Manipulation episode records:
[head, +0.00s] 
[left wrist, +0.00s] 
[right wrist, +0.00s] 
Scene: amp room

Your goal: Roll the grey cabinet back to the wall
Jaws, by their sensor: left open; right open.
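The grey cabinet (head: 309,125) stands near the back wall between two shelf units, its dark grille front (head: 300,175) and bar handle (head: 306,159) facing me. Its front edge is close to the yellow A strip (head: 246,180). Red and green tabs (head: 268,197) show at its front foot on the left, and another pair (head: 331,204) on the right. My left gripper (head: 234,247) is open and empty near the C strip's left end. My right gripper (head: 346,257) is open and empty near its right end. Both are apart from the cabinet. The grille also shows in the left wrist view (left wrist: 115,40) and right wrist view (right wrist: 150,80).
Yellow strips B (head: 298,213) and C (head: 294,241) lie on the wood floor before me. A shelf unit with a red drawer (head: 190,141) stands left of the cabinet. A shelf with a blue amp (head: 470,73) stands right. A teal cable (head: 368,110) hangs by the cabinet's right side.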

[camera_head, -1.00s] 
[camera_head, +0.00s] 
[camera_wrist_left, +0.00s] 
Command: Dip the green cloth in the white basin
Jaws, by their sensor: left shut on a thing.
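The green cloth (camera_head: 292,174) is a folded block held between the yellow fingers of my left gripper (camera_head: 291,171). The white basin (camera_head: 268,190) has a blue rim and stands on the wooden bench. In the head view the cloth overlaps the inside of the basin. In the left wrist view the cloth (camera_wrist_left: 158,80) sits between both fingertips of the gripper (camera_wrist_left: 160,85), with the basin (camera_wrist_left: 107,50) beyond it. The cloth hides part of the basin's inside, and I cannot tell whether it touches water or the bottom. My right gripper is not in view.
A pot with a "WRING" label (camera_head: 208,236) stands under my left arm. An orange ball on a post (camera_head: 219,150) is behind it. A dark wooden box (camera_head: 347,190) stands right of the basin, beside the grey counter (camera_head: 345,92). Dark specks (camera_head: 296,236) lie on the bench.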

● **Exercise task**:
Write every entry out again exactly.

● **Result**:
[head, +0.00s] 
[left wrist, +0.00s] 
[right wrist, +0.00s] 
Scene: amp room

Your goal: Roll the grey cabinet back to the wall
Jaws, by their sensor: left open; right open.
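The grey cabinet (head: 309,125) stands near the back wall between two shelf units, its dark grille front (head: 300,175) and bar handle (head: 306,159) facing me. Its front edge is close to the yellow A strip (head: 246,180). Red and green tabs (head: 268,197) show at its front foot on the left, and another pair (head: 331,204) on the right. My left gripper (head: 234,247) is open and empty near the C strip's left end. My right gripper (head: 346,257) is open and empty near its right end. Both are apart from the cabinet. The grille also shows in the left wrist view (left wrist: 115,40) and right wrist view (right wrist: 150,80).
Yellow strips B (head: 298,213) and C (head: 294,241) lie on the wood floor before me. A shelf unit with a red drawer (head: 190,141) stands left of the cabinet. A shelf with a blue amp (head: 470,73) stands right. A teal cable (head: 368,110) hangs by the cabinet's right side.

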[camera_head, -1.00s] 
[camera_head, +0.00s] 
[camera_wrist_left, +0.00s] 
Command: Dip the green cloth in the white basin
Jaws, by their sensor: left shut on a thing.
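The green cloth (camera_head: 292,174) is a folded block held between the yellow fingers of my left gripper (camera_head: 291,171). The white basin (camera_head: 268,190) has a blue rim and stands on the wooden bench. In the head view the cloth overlaps the inside of the basin. In the left wrist view the cloth (camera_wrist_left: 158,80) sits between both fingertips of the gripper (camera_wrist_left: 160,85), with the basin (camera_wrist_left: 107,50) beyond it. The cloth hides part of the basin's inside, and I cannot tell whether it touches water or the bottom. My right gripper is not in view.
A pot with a "WRING" label (camera_head: 208,236) stands under my left arm. An orange ball on a post (camera_head: 219,150) is behind it. A dark wooden box (camera_head: 347,190) stands right of the basin, beside the grey counter (camera_head: 345,92). Dark specks (camera_head: 296,236) lie on the bench.

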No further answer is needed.